- WHAT YOU WILL DO
Write out the material exactly, without any of its pictures.

----

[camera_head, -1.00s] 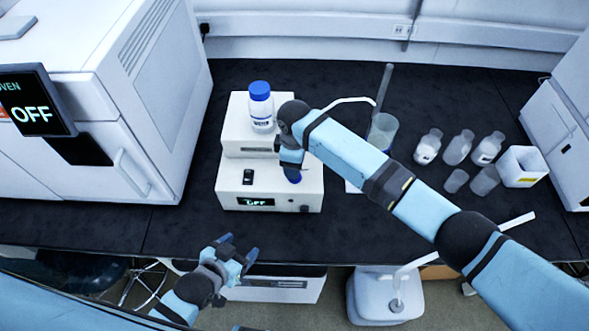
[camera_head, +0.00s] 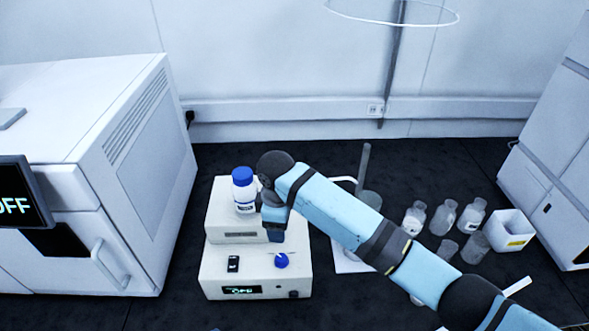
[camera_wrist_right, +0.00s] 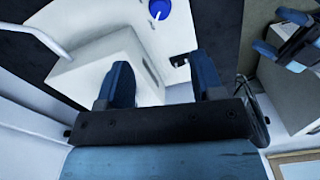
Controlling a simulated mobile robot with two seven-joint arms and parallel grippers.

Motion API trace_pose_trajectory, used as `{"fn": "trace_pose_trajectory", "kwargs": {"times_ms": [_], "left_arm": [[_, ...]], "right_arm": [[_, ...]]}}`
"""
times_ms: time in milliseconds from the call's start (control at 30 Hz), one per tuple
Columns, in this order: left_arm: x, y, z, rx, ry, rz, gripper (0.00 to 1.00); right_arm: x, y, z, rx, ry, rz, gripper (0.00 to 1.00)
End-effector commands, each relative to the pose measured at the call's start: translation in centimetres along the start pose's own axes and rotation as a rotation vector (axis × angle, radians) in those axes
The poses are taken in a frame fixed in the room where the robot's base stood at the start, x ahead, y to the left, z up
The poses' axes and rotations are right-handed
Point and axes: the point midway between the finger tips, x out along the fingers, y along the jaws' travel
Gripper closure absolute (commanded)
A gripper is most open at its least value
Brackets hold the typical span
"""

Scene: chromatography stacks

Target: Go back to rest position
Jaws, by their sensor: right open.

----

- WRITTEN REPLY
[camera_head, -1.00s] 
[camera_head, +0.00s] 
[camera_wrist_right, +0.00s] 
Controlling a simulated mobile robot with two seven-joint arms and parallel grippers.

Motion API trace_pose_trajectory, used as `{"fn": "trace_pose_trajectory", "kwargs": {"times_ms": [_], "left_arm": [[_, ...]], "right_arm": [[_, ...]]}}`
"""
times_ms: time in milliseconds from the call's start (control at 30 Hz), one per tuple
Columns, in this order: left_arm: x, y, z, rx, ry, rz, gripper (0.00 to 1.00); right_arm: x, y, z, rx, ry, rz, gripper (0.00 to 1.00)
End-effector commands, each relative to the pose measured at the call's start: translation in centimetres along the start pose's own axes and rotation as a rotation vector (axis × angle, radians) in those axes
The poses are taken in a frame fixed in the room where the robot's base stood at the start, x ahead, y to the left, z up
The poses' axes and rotations are right-handed
Point and axes: the point midway between the finger tips, x out along the fingers, y along the jaws' travel
Gripper closure absolute (commanded)
A gripper is most open at its least value
Brackets hold the typical span
"""

Scene: chromatography stacks

Target: Go back to rest position
Jaws, by their sensor: right open.

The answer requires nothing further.